Perhaps the real scandal, however, is that Moskowitz pursues his private diplomacy by means of tax-exempt gifts that make every American his unwitting and unrepresented ally. Congress and the administration should close such loopholes. If diplomacy is to be an allowable private pursuit, let it at least be truly private!
ROD PARROTT
Claremont
Mead’s piece on the dangers of private diplomacy must have some logic which escapes me. Apparently Mead believes that the likes of Turner and George Soros are dangerous, since they were not elected and therefore do not represent constituencies. Just being elected is no guarantee of anything. Surely the current discussions of campaign financing call into even sharper question the shaky premise that “elected” officials simply speak for the good of their constituencies. In this country, as in most others, access and influence are bought by big money.

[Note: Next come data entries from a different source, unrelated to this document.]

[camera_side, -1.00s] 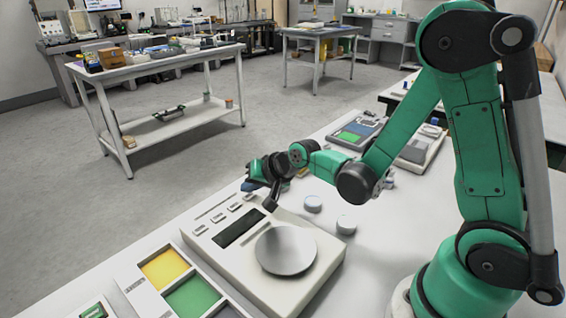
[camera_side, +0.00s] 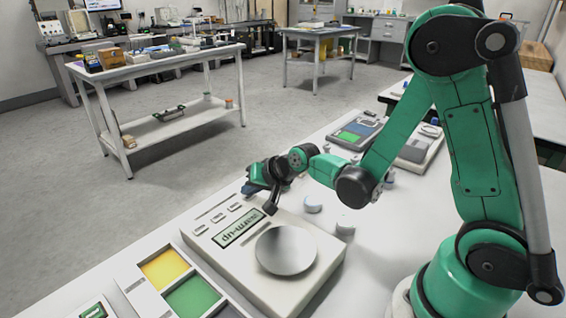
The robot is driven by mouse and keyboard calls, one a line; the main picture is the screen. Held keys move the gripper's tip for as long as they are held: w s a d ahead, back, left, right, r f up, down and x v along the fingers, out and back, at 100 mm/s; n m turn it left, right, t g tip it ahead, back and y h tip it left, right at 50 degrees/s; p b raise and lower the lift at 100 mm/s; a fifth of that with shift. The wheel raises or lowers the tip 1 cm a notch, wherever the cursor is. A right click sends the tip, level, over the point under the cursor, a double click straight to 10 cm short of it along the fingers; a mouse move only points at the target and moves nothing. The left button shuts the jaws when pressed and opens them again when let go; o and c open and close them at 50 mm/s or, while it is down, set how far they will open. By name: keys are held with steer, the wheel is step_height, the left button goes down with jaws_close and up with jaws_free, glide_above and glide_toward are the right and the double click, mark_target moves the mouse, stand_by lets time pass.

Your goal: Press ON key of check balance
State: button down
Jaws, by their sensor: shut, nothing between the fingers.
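The check balance (camera_side: 303,292) is a pale box with a round metal pan (camera_side: 286,250), a display and a row of small keys along its far-left edge. Its display (camera_side: 238,228) is lit green, with "warm-up" reading upside down from here. Several keys (camera_side: 218,217) show; the far end of the row is hidden behind my gripper. My gripper (camera_side: 272,209) is shut and empty, pointing down at the far end of the balance, beside the display. I cannot tell whether its tip touches a key.
A tray with yellow and green compartments (camera_side: 152,293) lies to the left of the balance. Small pale round pieces (camera_side: 313,204) stand beyond the pan, near my arm. More devices (camera_side: 356,133) lie farther along the bench.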

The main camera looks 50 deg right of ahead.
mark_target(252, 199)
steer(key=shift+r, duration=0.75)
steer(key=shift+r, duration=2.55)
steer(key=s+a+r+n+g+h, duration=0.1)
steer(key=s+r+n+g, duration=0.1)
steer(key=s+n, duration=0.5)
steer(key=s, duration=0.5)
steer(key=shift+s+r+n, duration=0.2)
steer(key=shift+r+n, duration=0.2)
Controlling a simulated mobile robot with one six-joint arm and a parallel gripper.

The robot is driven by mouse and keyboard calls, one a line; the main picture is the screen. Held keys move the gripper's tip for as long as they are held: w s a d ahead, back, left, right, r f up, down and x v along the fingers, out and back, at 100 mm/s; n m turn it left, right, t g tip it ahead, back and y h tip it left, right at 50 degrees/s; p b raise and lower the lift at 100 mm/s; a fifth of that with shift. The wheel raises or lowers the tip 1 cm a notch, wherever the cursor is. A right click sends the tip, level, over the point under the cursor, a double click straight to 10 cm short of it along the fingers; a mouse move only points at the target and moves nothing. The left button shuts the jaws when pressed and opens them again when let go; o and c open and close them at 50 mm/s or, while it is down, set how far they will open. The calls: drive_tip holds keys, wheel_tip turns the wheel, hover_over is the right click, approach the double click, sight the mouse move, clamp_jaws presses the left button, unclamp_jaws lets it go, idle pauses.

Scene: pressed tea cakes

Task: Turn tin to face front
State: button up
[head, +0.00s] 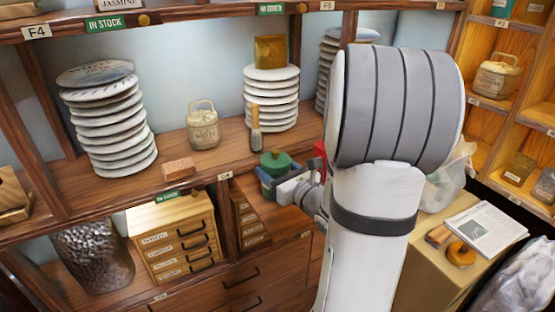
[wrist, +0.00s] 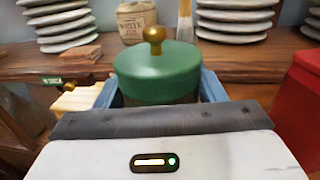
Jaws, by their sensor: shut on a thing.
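A round tin with a green lid and a brass knob (wrist: 156,72) fills the middle of the wrist view. In the head view the tin (head: 275,162) shows at the front edge of the middle shelf, above the lower counter. My gripper (head: 272,182) is shut on the tin, with a blue finger on each side of it; the gripper also shows in the wrist view (wrist: 160,92). The tin looks upright. Its lower body is mostly hidden by my gripper, and I see no label on it.
A red box (wrist: 299,110) stands close at the right. Behind are stacks of wrapped tea cakes (head: 108,120), a beige jar (head: 203,125), a brush (head: 256,128) and a small wooden block (head: 179,170). A small drawer chest (head: 178,240) stands below left.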

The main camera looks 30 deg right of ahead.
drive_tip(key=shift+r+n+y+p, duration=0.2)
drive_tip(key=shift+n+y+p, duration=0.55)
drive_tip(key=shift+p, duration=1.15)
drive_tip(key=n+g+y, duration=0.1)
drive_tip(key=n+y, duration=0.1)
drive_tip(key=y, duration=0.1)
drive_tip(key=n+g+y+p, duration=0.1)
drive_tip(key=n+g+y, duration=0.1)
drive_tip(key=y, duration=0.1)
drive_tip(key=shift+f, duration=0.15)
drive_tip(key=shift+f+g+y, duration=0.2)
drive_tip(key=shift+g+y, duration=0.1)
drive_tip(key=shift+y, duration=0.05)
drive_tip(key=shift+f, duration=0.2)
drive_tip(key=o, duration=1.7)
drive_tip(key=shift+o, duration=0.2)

When it comes to the U.N., are not its people and programs at least as representative of the masses as, say, the Democratic and Republican parties? Perhaps the logic of the article is more subtle. Perhaps it is meant to discredit Turner’s recent beneficence to the U.N., an institution not totally in the control of the wealthy and powerful.
WILLIAM J. DAVIS
Malibu
Mead said, “A generation ago, governments everywhere were far more powerful than today.” Not if you go by the numbers. In 1960, the governments of the industrial countries spent 30% of their countries’ GDPs. By 1980, this rose to 42.5%. A decade of deregulation and privatization led to a number in 1990 of 45%. This is not “governments . . . on the run.”